Effect of strain path in high-pressure torsion process on hardening in commercial purity titanium

The effect of strain path in high-pressure torsion (HPT) process on hardening was investigated in commercial purity titanium (Ti-0.03Fe-0.030, mass%). After monotonic HPT (mHPT) straining up to N = 10 turns at a rotation speed of 0.2 rpm under a pressure of P = 5 GPa, the obtained Vickers microhardness, Hv, was around 3.5GPa and the microstructure consisted of equiaxed grains of 100 similar to 200 nm with high dislocation density. This Hv value was hardly increased even with further strain and strain gradient (further rotation). To investigate the effect of strain path, cyclic (cHPT) and two-steps HPT (2sHPT) processes were carried out.
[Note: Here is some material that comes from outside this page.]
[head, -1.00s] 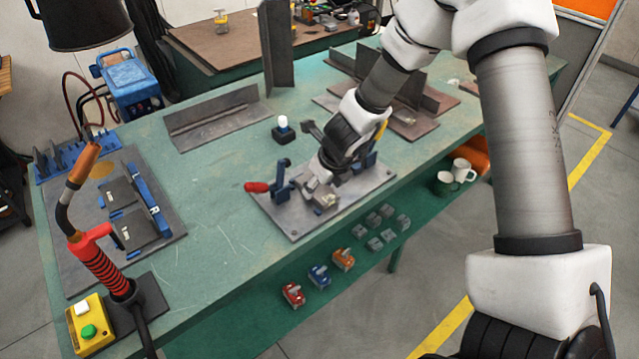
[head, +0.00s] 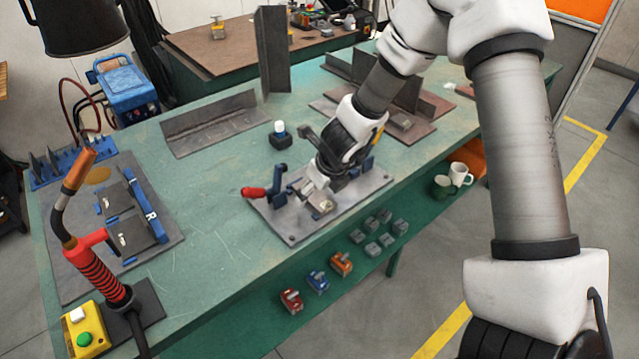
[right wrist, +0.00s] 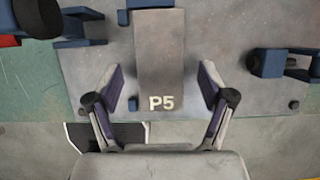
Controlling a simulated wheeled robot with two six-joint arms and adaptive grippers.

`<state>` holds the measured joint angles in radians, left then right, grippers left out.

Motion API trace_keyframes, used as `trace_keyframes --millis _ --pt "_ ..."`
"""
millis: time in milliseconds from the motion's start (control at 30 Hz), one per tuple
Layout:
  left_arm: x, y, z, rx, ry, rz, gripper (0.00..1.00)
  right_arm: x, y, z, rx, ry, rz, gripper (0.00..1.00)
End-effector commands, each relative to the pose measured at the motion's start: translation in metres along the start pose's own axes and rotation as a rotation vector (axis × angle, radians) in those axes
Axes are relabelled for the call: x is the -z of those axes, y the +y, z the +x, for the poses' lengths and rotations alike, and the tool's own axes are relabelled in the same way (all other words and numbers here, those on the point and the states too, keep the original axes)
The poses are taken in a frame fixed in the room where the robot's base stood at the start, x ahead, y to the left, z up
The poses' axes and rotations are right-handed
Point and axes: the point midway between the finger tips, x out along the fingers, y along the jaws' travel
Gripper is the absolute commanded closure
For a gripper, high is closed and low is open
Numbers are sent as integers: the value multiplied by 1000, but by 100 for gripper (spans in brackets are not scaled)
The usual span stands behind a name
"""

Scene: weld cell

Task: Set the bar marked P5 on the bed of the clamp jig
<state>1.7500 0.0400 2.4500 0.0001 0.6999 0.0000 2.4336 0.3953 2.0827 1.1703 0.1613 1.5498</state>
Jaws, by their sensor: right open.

The cHPT-straining performed by repetitive deformation of N = 1/2. In comparison with the mHPT process, the Hv was attained rapidly to the saturated value (Hv 3.5 GPa). However, the maximum Hv value was similar to that obtained by mHPT-straining. In the 2sHPT process, first the disk of 0 20 mm in diameter was deformed by HPT-straining. Secondly, the disk of 0 10 mm was cut to contact with the circumference of the deformed disk, and then it was deformed. A higher hardness (Hv 3.8GPa) was obtained than that by monotonic or cyclic HPT-straining. These results indicate that multi-directional deformations (deformations with different strain paths) contribute to the hardening improvement.